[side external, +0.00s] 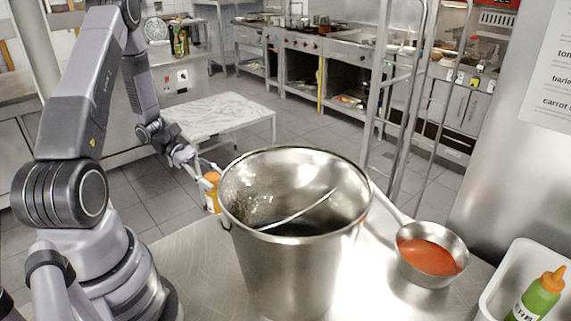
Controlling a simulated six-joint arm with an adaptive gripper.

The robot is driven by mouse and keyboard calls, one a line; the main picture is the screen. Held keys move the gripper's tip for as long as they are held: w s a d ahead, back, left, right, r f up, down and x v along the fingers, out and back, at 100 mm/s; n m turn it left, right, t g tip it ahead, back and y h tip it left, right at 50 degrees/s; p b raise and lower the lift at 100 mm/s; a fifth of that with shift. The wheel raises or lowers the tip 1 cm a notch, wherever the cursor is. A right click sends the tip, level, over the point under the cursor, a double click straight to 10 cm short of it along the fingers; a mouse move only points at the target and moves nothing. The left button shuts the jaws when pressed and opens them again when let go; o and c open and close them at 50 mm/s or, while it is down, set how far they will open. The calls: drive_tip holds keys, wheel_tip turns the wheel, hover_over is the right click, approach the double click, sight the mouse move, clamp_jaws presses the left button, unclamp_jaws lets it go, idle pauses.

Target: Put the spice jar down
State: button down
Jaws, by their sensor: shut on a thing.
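The spice jar (211,190) is small, with an orange body and some white on it. It shows just left of the steel bucket's rim. My gripper (205,175) is shut on the jar, reaching it from the upper left. The jar looks roughly upright. The bucket hides part of the space beside it, and I cannot tell whether the jar's base touches the steel counter (190,262) or hangs above it.
A large steel bucket (290,275) stands in the middle of the counter, close to the jar. To its right are a pan (405,272) of red sauce and a white tray (497,293) with a green, orange-capped bottle (537,298). The counter's front left is bare.

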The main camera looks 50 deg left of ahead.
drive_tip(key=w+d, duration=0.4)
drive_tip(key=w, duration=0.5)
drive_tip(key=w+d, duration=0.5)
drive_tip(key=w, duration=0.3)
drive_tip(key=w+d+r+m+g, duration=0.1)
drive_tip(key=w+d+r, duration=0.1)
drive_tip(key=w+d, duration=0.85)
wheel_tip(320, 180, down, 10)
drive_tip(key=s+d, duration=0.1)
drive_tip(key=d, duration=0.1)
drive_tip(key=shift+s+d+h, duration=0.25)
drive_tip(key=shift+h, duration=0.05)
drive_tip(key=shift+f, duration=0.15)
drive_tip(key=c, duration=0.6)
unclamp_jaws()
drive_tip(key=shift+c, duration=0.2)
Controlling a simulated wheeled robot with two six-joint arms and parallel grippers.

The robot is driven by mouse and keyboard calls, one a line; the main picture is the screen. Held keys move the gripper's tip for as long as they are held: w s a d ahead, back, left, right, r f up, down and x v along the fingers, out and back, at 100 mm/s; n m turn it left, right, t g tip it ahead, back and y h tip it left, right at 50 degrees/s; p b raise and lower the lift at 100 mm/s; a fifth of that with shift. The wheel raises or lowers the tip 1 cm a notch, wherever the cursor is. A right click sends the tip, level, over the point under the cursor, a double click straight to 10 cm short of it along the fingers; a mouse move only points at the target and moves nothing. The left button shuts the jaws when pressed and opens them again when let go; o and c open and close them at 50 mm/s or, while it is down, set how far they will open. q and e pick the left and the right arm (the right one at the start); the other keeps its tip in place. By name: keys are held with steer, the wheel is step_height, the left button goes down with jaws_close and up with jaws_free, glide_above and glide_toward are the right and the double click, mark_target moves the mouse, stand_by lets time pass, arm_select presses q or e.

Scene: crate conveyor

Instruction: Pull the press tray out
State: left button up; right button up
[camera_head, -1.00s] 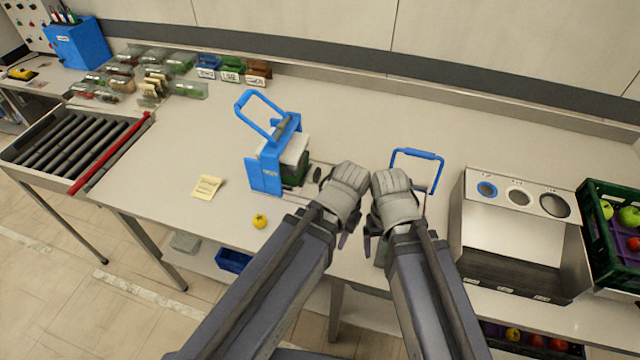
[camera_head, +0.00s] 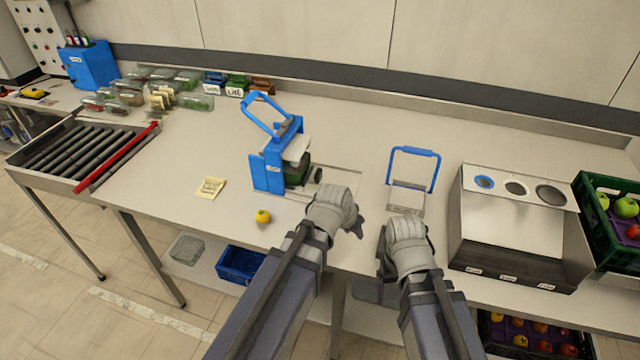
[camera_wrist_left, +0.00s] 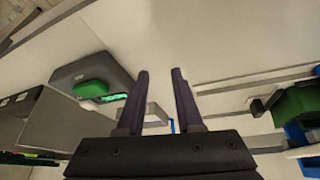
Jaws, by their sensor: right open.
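The blue press (camera_head: 268,172) stands on the bench with its looped blue handle (camera_head: 262,112) raised. A dark green part, which looks like the press tray (camera_head: 297,174), sits low in it, with a black round knob (camera_head: 318,175) on its right side. In the left wrist view the green part (camera_wrist_left: 298,107) shows at the right edge. My left gripper (camera_head: 357,228) is right of and nearer than the press, apart from it; its two fingers are spread and empty in the wrist view (camera_wrist_left: 163,85). My right gripper (camera_head: 382,266) is open near the bench's front edge.
A blue-handled device (camera_head: 408,196) stands behind my right gripper. A steel box with round holes (camera_head: 510,230) and a green crate (camera_head: 590,222) are at right. A yellow fruit (camera_head: 262,216) and a note (camera_head: 209,188) lie left of my arms. A roller conveyor (camera_head: 75,157) is far left.

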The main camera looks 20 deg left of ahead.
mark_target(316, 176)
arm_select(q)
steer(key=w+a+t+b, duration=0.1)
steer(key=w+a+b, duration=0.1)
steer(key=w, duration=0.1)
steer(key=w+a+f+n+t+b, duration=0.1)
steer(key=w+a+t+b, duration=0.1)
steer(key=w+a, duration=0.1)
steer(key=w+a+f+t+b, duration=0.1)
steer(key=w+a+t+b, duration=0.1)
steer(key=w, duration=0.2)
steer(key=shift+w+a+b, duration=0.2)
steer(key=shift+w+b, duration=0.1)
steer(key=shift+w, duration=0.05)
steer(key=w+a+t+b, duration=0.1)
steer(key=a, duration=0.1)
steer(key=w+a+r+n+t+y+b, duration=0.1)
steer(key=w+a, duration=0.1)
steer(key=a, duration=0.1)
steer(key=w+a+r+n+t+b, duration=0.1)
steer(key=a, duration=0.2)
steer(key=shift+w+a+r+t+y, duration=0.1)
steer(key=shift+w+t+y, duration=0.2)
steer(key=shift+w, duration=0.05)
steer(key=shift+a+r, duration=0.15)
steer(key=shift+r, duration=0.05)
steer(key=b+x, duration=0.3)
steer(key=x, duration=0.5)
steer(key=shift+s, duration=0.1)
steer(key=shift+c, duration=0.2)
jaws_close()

GIVEN INSTRUCTION: Take every line containing the word "State" and copy it.

ANSWER FOR THIS EXERCISE:
State: button down
State: left button up; right button up

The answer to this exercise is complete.